— Start DATA SECTION —

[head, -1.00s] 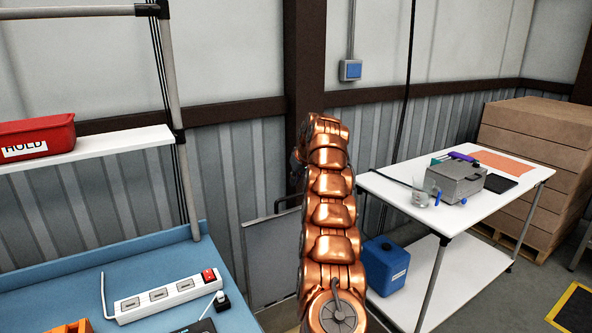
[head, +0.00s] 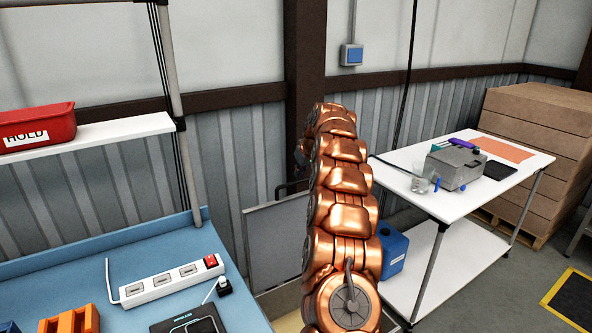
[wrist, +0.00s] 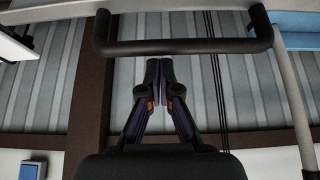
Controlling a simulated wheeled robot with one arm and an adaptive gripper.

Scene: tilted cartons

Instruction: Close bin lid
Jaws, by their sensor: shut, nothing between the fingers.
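A flat grey panel (head: 281,243) stands upright behind my arm in the head view. It looks like the raised bin lid, but my arm hides much of it. A dark handle (head: 288,187) shows at its top edge. In the wrist view a dark bar handle (wrist: 185,46) crosses the upper part of the picture. My gripper (wrist: 159,66) is shut and empty, its fingertips pointing toward this bar. They appear just below it in the picture; I cannot tell whether they touch. In the head view my arm hides the gripper. The bin's body is mostly hidden.
A blue bench (head: 110,262) with a power strip (head: 172,279) stands at left, under a shelf with a red HOLD bin (head: 40,122). At right are a white table (head: 407,176), a blue canister (head: 392,246) and stacked cartons (head: 540,140).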

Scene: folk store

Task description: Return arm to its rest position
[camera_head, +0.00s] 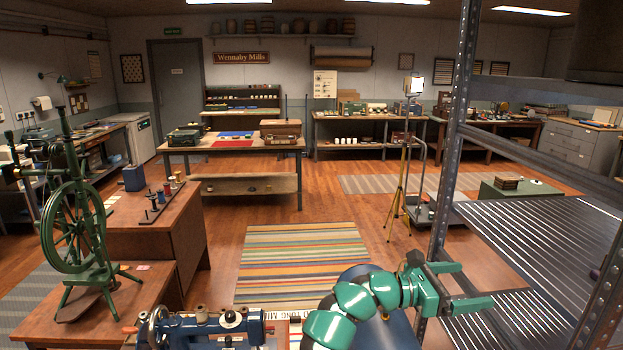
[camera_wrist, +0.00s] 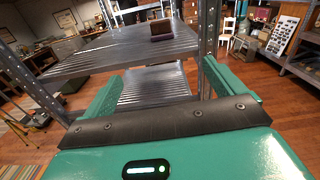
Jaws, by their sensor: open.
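My green arm reaches from the bottom middle of the head view toward the metal shelf rack on the right. My gripper (camera_head: 470,285) is open, with its two green fingers spread and pointing right, close to the rack's near upright. In the wrist view my gripper (camera_wrist: 163,88) also shows open, with nothing between the fingers. A ribbed metal shelf (camera_wrist: 125,50) lies ahead of the fingers there. A small dark brown and purple object (camera_wrist: 162,29) sits on that shelf, apart from the fingers.
The rack's perforated upright (camera_head: 452,150) stands just behind my gripper. A blue sewing machine (camera_head: 200,328) is at the bottom left of my arm. A green spinning wheel (camera_head: 75,230) stands on a table at the left. The striped rug (camera_head: 300,255) lies on clear floor.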

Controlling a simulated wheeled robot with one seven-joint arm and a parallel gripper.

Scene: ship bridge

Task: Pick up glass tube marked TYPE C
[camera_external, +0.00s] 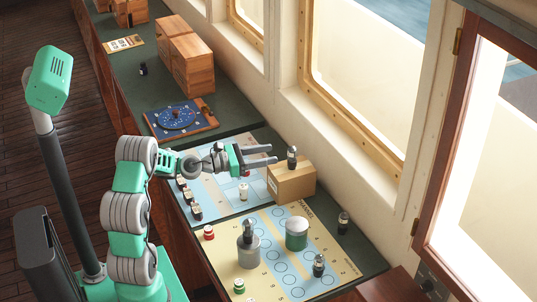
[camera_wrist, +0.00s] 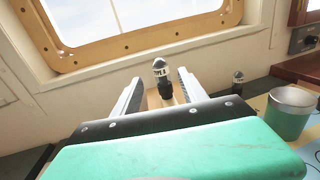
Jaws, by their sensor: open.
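A small dark-based glass tube (camera_external: 292,157) stands upright on a cardboard box (camera_external: 290,183) by the window. It also shows in the wrist view (camera_wrist: 161,78), with a white label band. The label seems to begin with TYPE, but I cannot read its last letter surely. My gripper (camera_external: 274,154) is open and empty, and its fingers point level at this tube. In the wrist view the tube shows between the fingers, apart from both. Similar tubes stand at the chart's right edge (camera_external: 343,222) and on the chart (camera_external: 318,265); their labels are too small to read.
A grey cylinder with a dark top (camera_external: 248,246), a green cup (camera_external: 297,234) and small red (camera_external: 208,232) and green (camera_external: 239,286) pieces stand on the front chart. Several dark-capped pieces (camera_external: 188,196) line the left edge. The window wall (camera_external: 330,130) rises close behind the box.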

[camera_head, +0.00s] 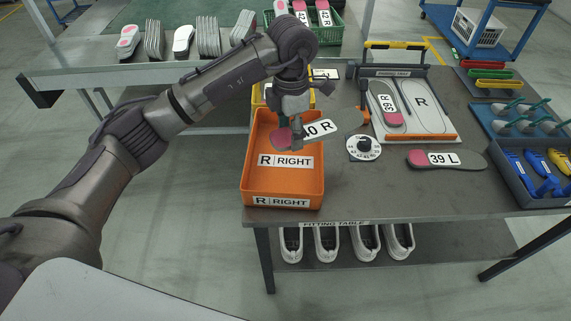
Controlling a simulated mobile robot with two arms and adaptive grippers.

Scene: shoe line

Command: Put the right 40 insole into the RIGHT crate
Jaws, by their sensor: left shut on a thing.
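My left gripper (296,138) is shut on the right 40 insole (322,130), a grey insole with a pink patch and a white label ending in "0 R". The first digit of the label is partly covered by the gripper. The insole is held over the orange RIGHT crate (283,202), across its upper part, with the labelled end reaching past the crate's right wall. The part of the crate floor that I can see holds nothing but a RIGHT label. My right gripper is not in view.
A yellow crate (258,97) stands just behind the orange one.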

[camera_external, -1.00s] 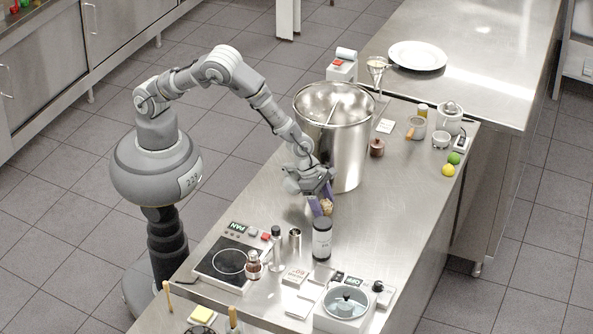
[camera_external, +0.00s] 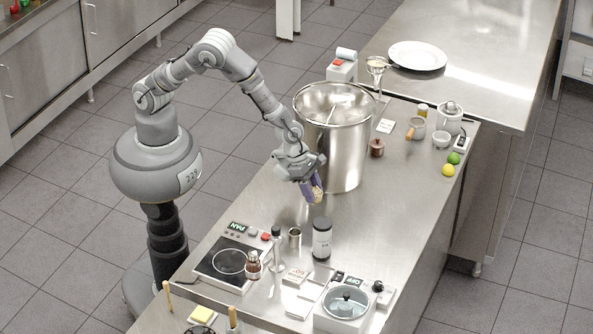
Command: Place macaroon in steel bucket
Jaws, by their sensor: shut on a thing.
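The steel bucket (camera_external: 347,150) is a large, shiny, open-topped pot standing upright on the steel counter, with a long utensil handle showing inside its mouth. My gripper (camera_external: 314,191) is just left of and in front of the bucket's lower wall, pointing down, well below the rim. It is shut on a small tan piece, which looks like the macaroon (camera_external: 316,196), between its purple fingertips. The piece is held above the counter and is partly hidden by the fingers. The bucket's floor is hidden.
A dark-lidded cylinder (camera_external: 322,240) stands just in front of my gripper. A hot plate (camera_external: 232,262), small bottle (camera_external: 253,264) and metal cup (camera_external: 295,238) are at the front left. A brown jar (camera_external: 377,148) is right of the bucket. The counter's right middle is clear.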

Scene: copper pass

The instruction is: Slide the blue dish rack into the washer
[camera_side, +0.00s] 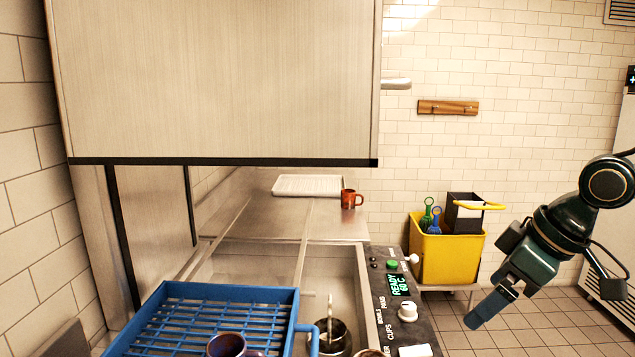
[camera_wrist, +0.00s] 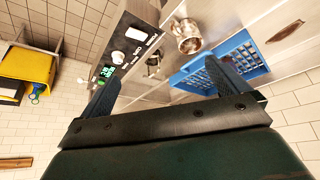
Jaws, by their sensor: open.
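The blue dish rack (camera_side: 170,320) sits at the lower left of the side view, on the metal counter in front of the washer. A dark mug (camera_side: 228,345) is at its front edge. The rack also shows in the wrist view (camera_wrist: 242,50), beyond my gripper's fingers. The washer (camera_side: 215,80) is a large steel hood with a dark lower edge, raised above the steel bed. My gripper (camera_side: 478,318) is at the right of the side view, well apart from the rack. Its two fingers (camera_wrist: 165,85) are spread and empty in the wrist view.
The control panel (camera_side: 403,300) with knobs and a display edges the counter. A metal pot (camera_side: 331,338) stands beside the rack. A red mug (camera_side: 350,199) and white tray (camera_side: 307,186) are on the far counter. A yellow bin (camera_side: 440,262) stands behind. Floor near my gripper is clear.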

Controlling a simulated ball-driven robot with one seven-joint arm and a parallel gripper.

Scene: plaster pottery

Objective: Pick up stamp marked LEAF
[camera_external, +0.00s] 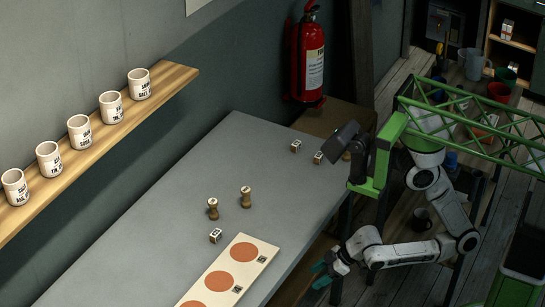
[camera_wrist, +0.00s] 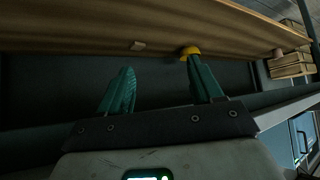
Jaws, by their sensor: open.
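Two small turned wooden stamps stand upright on the grey table: one stamp (camera_external: 213,209) and, to its right, another stamp (camera_external: 246,198). Their markings are too small to read, so I cannot tell which one is LEAF. My gripper (camera_external: 322,272) is beyond the table's right edge and low, well apart from both stamps. In the wrist view my gripper (camera_wrist: 162,85) shows two teal fingers spread apart with nothing between them. No stamp is recognisable in that view.
Small marked cubes lie on the grey table (camera_external: 165,220): one cube (camera_external: 216,236) near the stamps, others farther back. A cream board (camera_external: 255,246) with terracotta discs lies in front. A green frame (camera_external: 470,125) stands right. The wrist view shows a yellow object (camera_wrist: 190,51).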

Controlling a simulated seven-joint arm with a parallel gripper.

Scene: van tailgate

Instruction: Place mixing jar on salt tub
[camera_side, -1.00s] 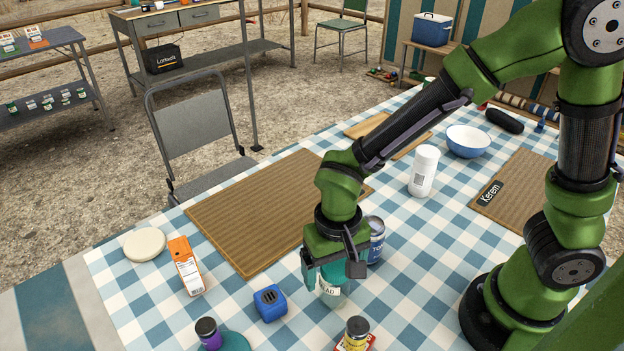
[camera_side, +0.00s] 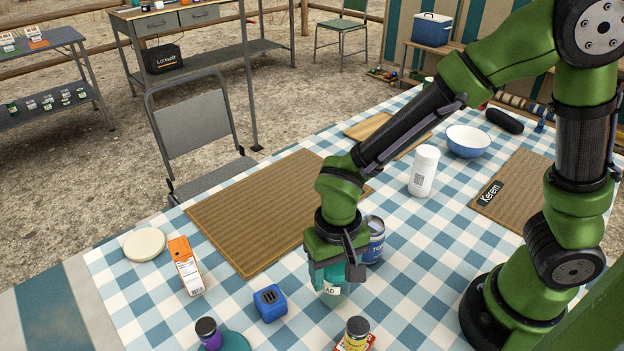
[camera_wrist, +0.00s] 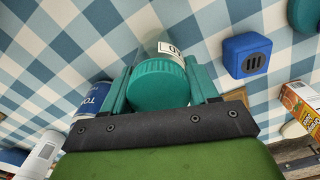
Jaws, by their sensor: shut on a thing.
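A pale jar with a teal lid, which I take as the mixing jar (camera_side: 331,290), stands on the checked cloth, its label partly readable as "AD". In the wrist view its lid (camera_wrist: 160,86) sits between my teal fingers. My gripper (camera_side: 337,270) points down and is shut on the jar near its lid; it also shows in the wrist view (camera_wrist: 160,75). A white cylinder, probably the salt tub (camera_side: 424,172), stands upright farther back to the right, apart from my gripper. Its print is too small to read; it also shows in the wrist view (camera_wrist: 42,152).
A blue can (camera_side: 374,240) stands close beside the jar. A blue cube (camera_side: 270,303), an orange carton (camera_side: 185,266), a yellow-labelled jar (camera_side: 356,335) and a purple jar (camera_side: 208,333) are around it. A brown mat (camera_side: 255,215) lies bare at left; a blue-white bowl (camera_side: 468,141) is behind.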

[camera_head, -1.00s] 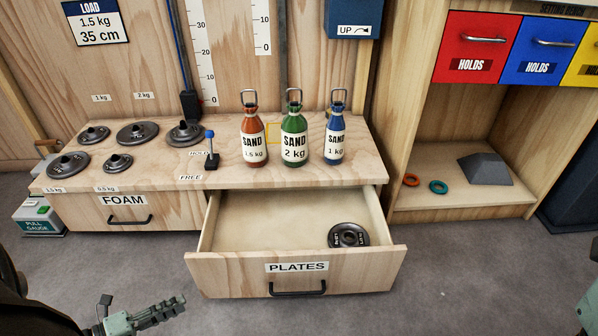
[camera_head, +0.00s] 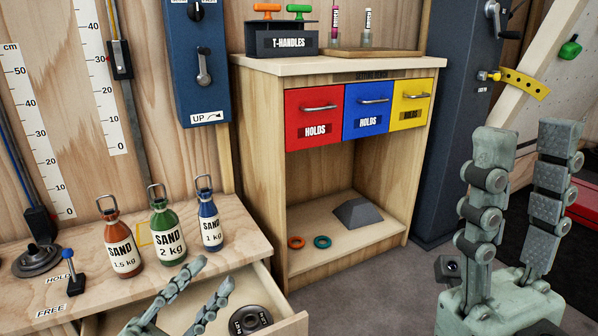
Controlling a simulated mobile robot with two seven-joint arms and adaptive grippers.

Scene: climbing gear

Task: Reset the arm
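My left gripper (camera_head: 213,274) is at the bottom of the head view, in front of the open plates drawer (camera_head: 288,326). Its two fingers are apart with nothing between them. My right gripper (camera_head: 527,138) is raised at the right side, fingers pointing up. Its fingers are spread wide and empty, in front of the dark blue cabinet and the floor. Both grippers appear clear of the objects around them.
Sand bottles in orange (camera_head: 122,246), green (camera_head: 167,234) and blue (camera_head: 209,222) stand on the bench near my left gripper. A black plate (camera_head: 250,320) lies in the drawer. The wooden cabinet (camera_head: 262,150) has red, blue and yellow drawers, all shut.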

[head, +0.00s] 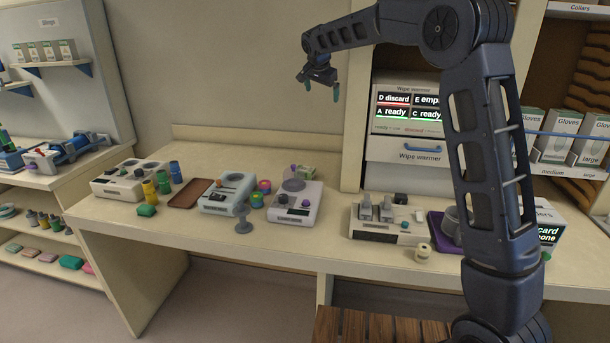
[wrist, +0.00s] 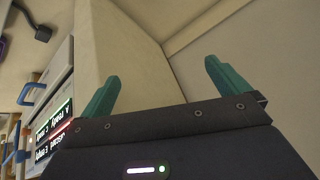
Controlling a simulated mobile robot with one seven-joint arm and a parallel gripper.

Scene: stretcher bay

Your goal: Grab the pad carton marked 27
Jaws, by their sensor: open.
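No carton with a readable 27 shows in either view. Several small white and green cartons (head: 46,50) stand on the upper left wall shelf, their print too small to read. Larger cartons marked Gloves (head: 558,135) stand at the right. My gripper (head: 322,89) hangs in the air above the back of the bench, left of the wipe warmer, far from the cartons. In the wrist view its two green fingers (wrist: 161,80) are spread apart, with nothing between them and bare wall beyond.
The bench (head: 320,232) carries several grey devices, coloured cups, a brown tray (head: 190,193) and a purple tray (head: 441,238). The wipe warmer (head: 405,150) stands at the back right. My arm hides part of the right side. The air above the left bench is clear.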

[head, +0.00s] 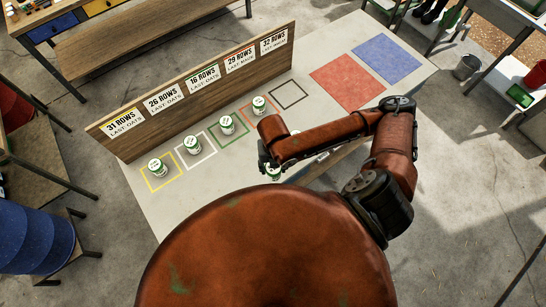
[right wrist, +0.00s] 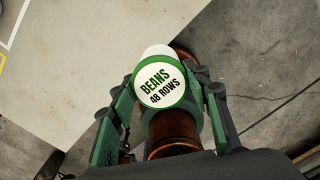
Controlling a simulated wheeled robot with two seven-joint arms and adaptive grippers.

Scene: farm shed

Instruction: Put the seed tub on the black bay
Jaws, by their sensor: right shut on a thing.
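The seed tub (right wrist: 160,86), with a green-rimmed white lid reading "BEANS 48 ROWS", is between the fingers of my right gripper (right wrist: 162,95), which is shut on it. In the head view the tub (head: 272,172) shows only partly under my right gripper (head: 268,162), by the near edge of the table. I cannot tell its height above the surface. The black bay (head: 305,95), a black outlined square, lies farther back, right of the red-outlined bay, and looks empty. My left gripper is not in view.
Similar tubs stand in the yellow (head: 157,168), white (head: 192,146), green (head: 227,125) and red (head: 260,106) outlined bays. A wooden board (head: 200,88) with row-count signs stands behind them. Solid red (head: 347,83) and blue (head: 388,59) squares lie to the right. My right arm hides some tabletop.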

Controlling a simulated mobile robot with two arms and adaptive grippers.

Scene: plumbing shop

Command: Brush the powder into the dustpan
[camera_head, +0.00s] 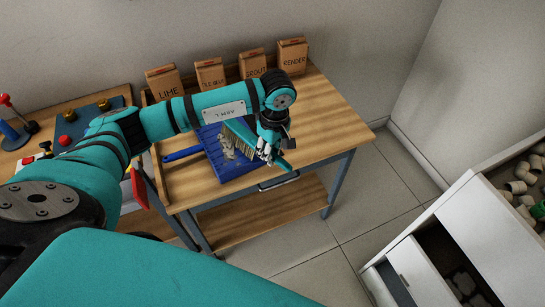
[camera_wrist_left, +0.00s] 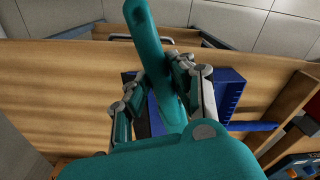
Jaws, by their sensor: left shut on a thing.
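My left gripper (camera_head: 268,148) is above the right part of the dustpan, shut on the teal handle of a brush (camera_head: 283,165). The brush's pale bristles (camera_head: 241,144) point down and left over the pan. In the left wrist view the brush handle (camera_wrist_left: 148,45) stands between the two fingers. The blue dustpan (camera_head: 221,168) lies on the wooden table, its handle (camera_head: 182,153) pointing left. Grey powder (camera_head: 228,149) shows in the pan beside the bristles; bristles and gripper hide part of it. Whether the bristles touch the pan is unclear. My right gripper is out of view.
Brown bags, among them lime (camera_head: 164,84), grout (camera_head: 253,65) and render (camera_head: 292,56), stand along the back of the table (camera_head: 330,110). The table's right part is clear. A side bench (camera_head: 80,108) with coloured items is left. A white cabinet (camera_head: 470,230) with pipe fittings stands right.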

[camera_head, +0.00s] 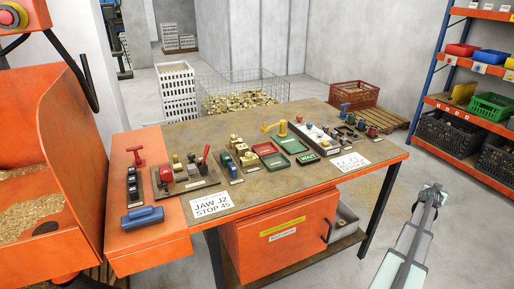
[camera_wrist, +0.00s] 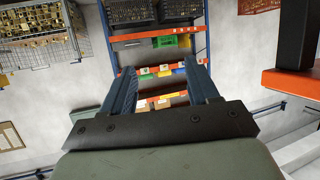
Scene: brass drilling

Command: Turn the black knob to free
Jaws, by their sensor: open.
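Several small dark knob-like parts sit on a narrow black strip (camera_head: 132,186) at the left end of the bench; they are too small to tell which is the black knob or how it is set. Another panel (camera_head: 186,181) beside it carries a red lever (camera_head: 204,156) and small dark and metal parts. My gripper (camera_head: 436,190) is off the bench's right side, well apart from these panels. In the wrist view, its two fingers (camera_wrist: 160,85) stand wide apart with nothing between them.
The bench (camera_head: 245,195) also holds green trays (camera_head: 276,161), a blue part (camera_head: 142,217), a yellow part (camera_head: 282,128) and printed cards (camera_head: 212,205). A shelf rack (camera_head: 465,105) stands at the right. A red crate (camera_head: 354,95) is behind the bench.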

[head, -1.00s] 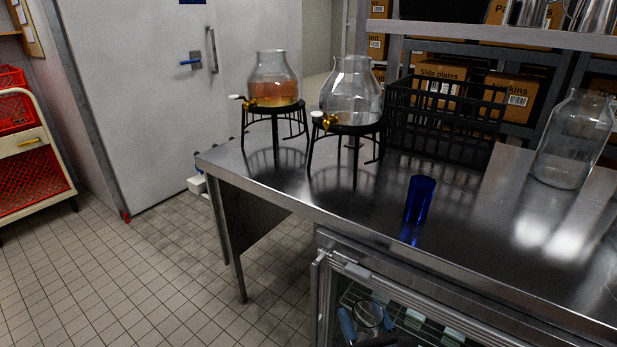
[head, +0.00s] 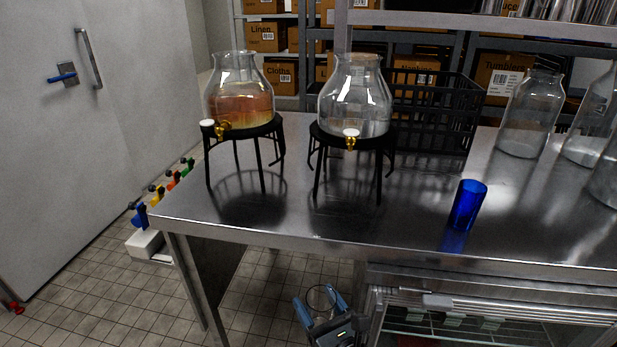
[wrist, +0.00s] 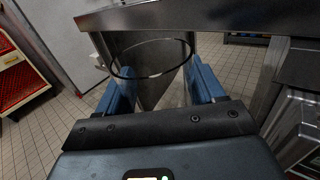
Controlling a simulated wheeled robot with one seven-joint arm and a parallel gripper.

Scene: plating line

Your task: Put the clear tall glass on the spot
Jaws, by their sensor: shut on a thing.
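My gripper (head: 320,305) is low in the head view, in front of the steel counter and below its top edge. Its blue fingers are shut on the clear tall glass (wrist: 150,85), which shows in the wrist view between the fingers with its dark round rim facing the camera. In the head view the glass (head: 319,296) is small and faint. The glass looks empty. I cannot make out a marked spot on the counter top (head: 410,215) in either view.
Two drink dispensers on black stands, one amber-filled (head: 240,105) and one clear (head: 352,100), stand on the counter. A blue tumbler (head: 467,205) stands near the front edge. A black crate (head: 435,110) and clear jars (head: 530,115) stand behind. The counter's front left is clear.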

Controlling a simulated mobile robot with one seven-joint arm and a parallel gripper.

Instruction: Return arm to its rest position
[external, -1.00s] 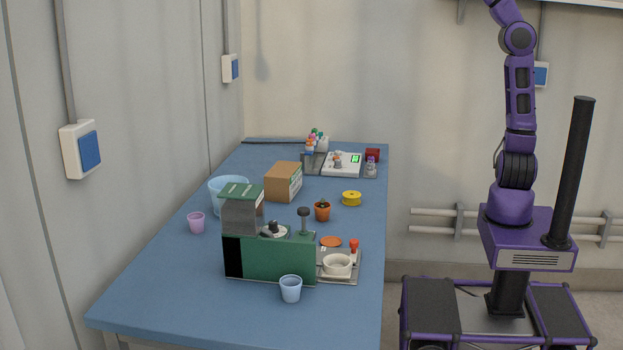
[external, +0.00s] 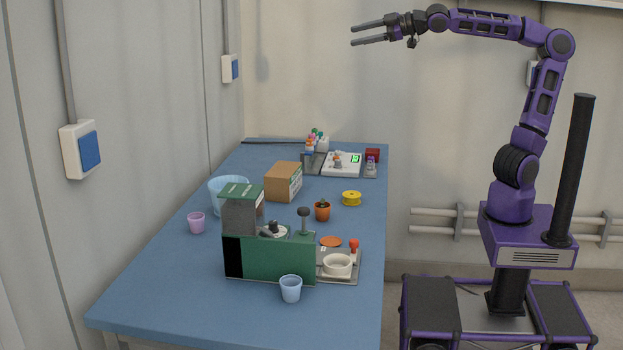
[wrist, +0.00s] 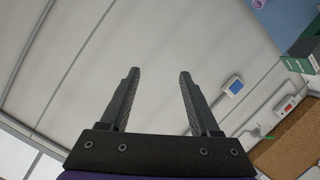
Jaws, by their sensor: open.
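My gripper (external: 368,34) is at the end of my raised arm, high above the right side of the blue table (external: 170,290). Its two fingers point left and stand apart with nothing between them. In the wrist view, my gripper (wrist: 157,75) also shows two dark, parted fingers, with bare wall behind the gap. My purple arm rises from its base at the right and bends over to the left at the top.
The air around my gripper is clear.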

— End DATA SECTION —

## INSTRUCTION
Transcribe the entries from their first line to the line that holds "Instruction: Close bin lid", both included, and skip every picture.

## OUTPUT FOR THIS TASK
[head, -1.00s] 
[head, +0.00s] 
[wrist, +0.00s] 
Controlling a simulated wheeled robot with one arm and an adaptive gripper.

Scene: tilted cartons

Instruction: Close bin lid

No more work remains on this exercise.